21 maggio 2024 | feltrinelli
Lo chiamavano “iradiddio”, in arte Senna

A trent’anni dalla tragica scomparsa di Ayrton Senna, il MAUTO di Torino ha dedicato una grande mostra al pilota brasiliano, con catalogo edito da Skira. Noi siamo andati a visitarla.

di Luca Bonifacio

Nella letteratura dello sport, è molto probabile che chiunque si inoltri fino alla lettera “S” non vi troverà un calciatore, un cestita, un centometrista. Semmai un pilota di Formula 1. Quel pilota, con tutta probabilità, porterà il nome di Ayrton Senna da Silva, nella sua arte semplicemente Senna. 

A trent’anni dalla sua tragica scomparsa, il Museo Nazionale dell’Automobile di Torino ha allestito una mostra a lui dedicata, Ayrton Senna Forever, curata da Carlo Cavicchi e in collaborazione con Skira che ne pubblica il catalogo. La mostra, visitabile fino al 13 ottobre 2024, non solo ricorda il pilota, ma celebra soprattutto quel fattore umano che lo distinse nelle corse e nella vita, ripercorrendo tutta la sua esistenza fuori e dentro la pista. Dalle prime vittorie sui kart agli esordi nella massima categoria in F1 con la Toleman, poi con la Lotus, la vincente McLaren, infine l’ultima Williams, tutte le storiche vetture della sua carriera sono infatti presenti in mostra quasi fossero opere d’arte, capolavori scultorei d’ingegneria applicata al motorsport.

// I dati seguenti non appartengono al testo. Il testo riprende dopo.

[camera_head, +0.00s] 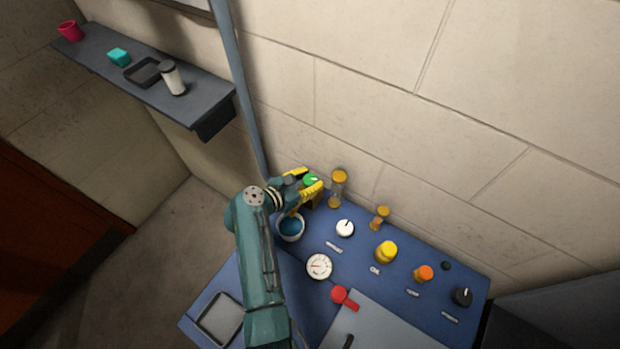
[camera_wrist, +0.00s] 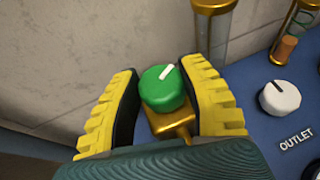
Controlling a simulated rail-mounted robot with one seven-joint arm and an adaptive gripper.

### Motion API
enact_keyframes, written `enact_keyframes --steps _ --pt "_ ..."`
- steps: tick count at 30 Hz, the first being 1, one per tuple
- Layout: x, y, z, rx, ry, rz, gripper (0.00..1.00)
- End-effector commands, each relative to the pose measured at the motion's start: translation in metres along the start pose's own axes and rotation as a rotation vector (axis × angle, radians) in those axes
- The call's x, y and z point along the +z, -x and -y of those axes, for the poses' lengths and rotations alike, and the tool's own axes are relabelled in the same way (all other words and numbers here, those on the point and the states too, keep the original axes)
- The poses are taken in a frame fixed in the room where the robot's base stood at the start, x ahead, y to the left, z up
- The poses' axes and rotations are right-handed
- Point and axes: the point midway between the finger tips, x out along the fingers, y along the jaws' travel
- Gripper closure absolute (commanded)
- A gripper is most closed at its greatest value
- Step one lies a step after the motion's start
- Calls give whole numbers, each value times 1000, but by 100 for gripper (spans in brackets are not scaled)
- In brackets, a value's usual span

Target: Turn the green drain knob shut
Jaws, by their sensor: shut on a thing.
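The green drain knob (camera_wrist: 162,90) sits on a brass fitting (camera_wrist: 172,124) at the back left of the blue panel. A white mark on its top points up and to the right in the wrist view. The knob also shows in the head view (camera_head: 310,181), partly hidden by my gripper. My gripper (camera_wrist: 165,95) has its yellow ribbed fingers on either side of the knob and is shut on it. In the head view my gripper (camera_head: 304,184) comes in from the left. The fitting's lower part is hidden behind my gripper body.
A brass-capped glass tube (camera_head: 338,188) stands close right of the knob. A white outlet knob (camera_head: 345,228), a gauge (camera_head: 319,266) and a blue-filled cup (camera_head: 291,228) are nearby. The wall is close behind. A grey shelf (camera_head: 140,75) hangs at upper left.

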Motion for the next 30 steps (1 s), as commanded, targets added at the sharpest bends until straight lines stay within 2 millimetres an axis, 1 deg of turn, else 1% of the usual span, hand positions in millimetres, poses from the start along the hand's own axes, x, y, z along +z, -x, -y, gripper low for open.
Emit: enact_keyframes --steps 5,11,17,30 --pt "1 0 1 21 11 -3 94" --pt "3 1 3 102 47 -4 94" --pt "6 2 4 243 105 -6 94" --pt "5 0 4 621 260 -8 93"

A far loro compagnia ci sono poi le straordinarie istantanee scattate da Ernesto Colombo, Bernard Asset, Martyn Elford, Angelo Orsi – grande amico e fotografo ufficiale di Senna –, Rainer W. Schlegelmilch, Keith e Mark Sutton, Steven Tee e i fotografi di LAT Images: sono fotografie che vedono troneggiare Senna fra le rocce alla prima vittoria in F1 sul circuito del Portogallo; oppure assorto nei suoi pensieri, all’esordio assoluto nella massima categoria con la Toleman, poco prima di accendere i motori in pista per la prima volta; o ancora uscire a piedi dal circuito di Suzuka, assieme al suo compagno Alain Prost, dopo il discusso incidente che gli consegnò il mondiale un anno dopo averlo perso per la stessa ragione; ma anche adombrato in un’oscura tensione prima della gara che quei motori li spense per l’ultima volta, l’1 maggio 1994.

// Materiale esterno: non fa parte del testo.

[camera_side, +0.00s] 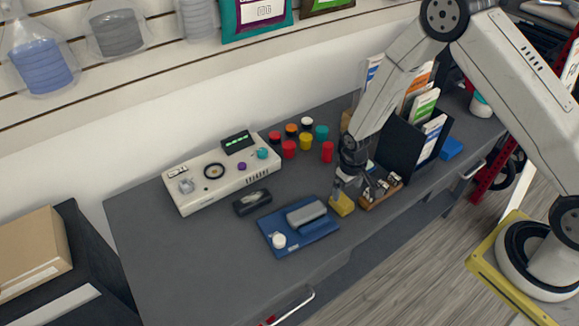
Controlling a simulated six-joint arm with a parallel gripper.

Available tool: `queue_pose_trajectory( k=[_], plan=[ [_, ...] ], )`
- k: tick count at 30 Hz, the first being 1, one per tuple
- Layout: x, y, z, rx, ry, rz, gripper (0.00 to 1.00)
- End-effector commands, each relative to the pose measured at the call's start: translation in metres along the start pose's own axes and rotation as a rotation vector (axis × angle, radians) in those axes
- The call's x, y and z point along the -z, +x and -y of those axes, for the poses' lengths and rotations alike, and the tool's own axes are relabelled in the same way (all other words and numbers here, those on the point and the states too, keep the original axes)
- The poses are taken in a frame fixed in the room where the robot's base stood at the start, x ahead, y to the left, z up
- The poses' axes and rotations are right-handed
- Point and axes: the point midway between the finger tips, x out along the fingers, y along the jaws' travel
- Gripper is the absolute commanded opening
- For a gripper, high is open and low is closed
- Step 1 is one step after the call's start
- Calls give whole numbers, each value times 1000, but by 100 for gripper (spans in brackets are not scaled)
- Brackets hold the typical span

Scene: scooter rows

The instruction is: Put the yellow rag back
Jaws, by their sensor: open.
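A small yellow block-like thing, which I take for the yellow rag (343,206), is on the grey bench at the right end of a blue mat (312,234). My gripper (343,188) points down right at the yellow thing, from above and behind it. The jaws are open. The fingertips are small and partly merge with the things behind them, so I cannot tell whether they touch the rag.
A grey block (306,214) and a white knob (279,240) are on the mat. A wooden tray (381,194) with metal parts is close right of my gripper. A black case (252,202), white device (222,174), coloured pots (289,149) and a dark file holder (400,140) stand around.

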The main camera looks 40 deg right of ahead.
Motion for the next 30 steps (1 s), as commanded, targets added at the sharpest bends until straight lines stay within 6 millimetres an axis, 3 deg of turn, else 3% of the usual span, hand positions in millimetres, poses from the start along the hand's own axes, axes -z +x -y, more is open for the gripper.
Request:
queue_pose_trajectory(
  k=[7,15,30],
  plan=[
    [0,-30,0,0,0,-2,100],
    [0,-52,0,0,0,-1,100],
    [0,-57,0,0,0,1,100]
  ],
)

Questi sono solo alcuni fra più di 200 scatti presenti che scavano nell’animo del pilota brasiliano, illuminandolo di quella luce particolare che tutti coloro che gli stavano vicino hanno cercato di mostrare, di raccontare. Sì, perché il motivo per cui Ayrton Senna è rimasto dopo trent’anni nei cuori di tutti gli amanti e non del motorsport, era proprio quel dato umano che faceva trasparire nonostante avesse raggiunto altezze di fama e notorietà assolute.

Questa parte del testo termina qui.